>>

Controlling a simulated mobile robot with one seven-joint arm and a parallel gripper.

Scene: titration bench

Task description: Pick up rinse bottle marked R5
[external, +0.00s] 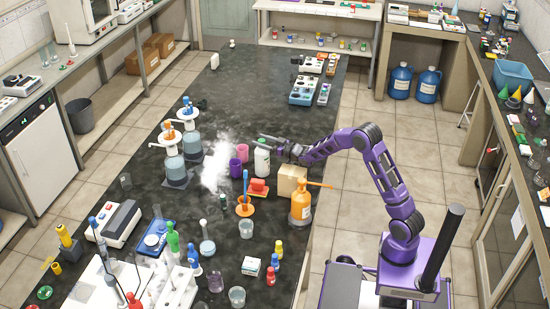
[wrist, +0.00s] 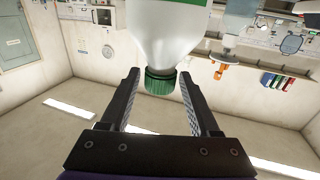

<<

### OBJECTIVE
Transcribe the listing in full and omit the pictures.

### TASK OUTPUT
Controlling a simulated mobile robot with one seven-joint arm and a parallel gripper.

Scene: titration bench

Task description: Pick up rinse bottle marked R5
[external, +0.00s] 
[wrist, +0.00s] 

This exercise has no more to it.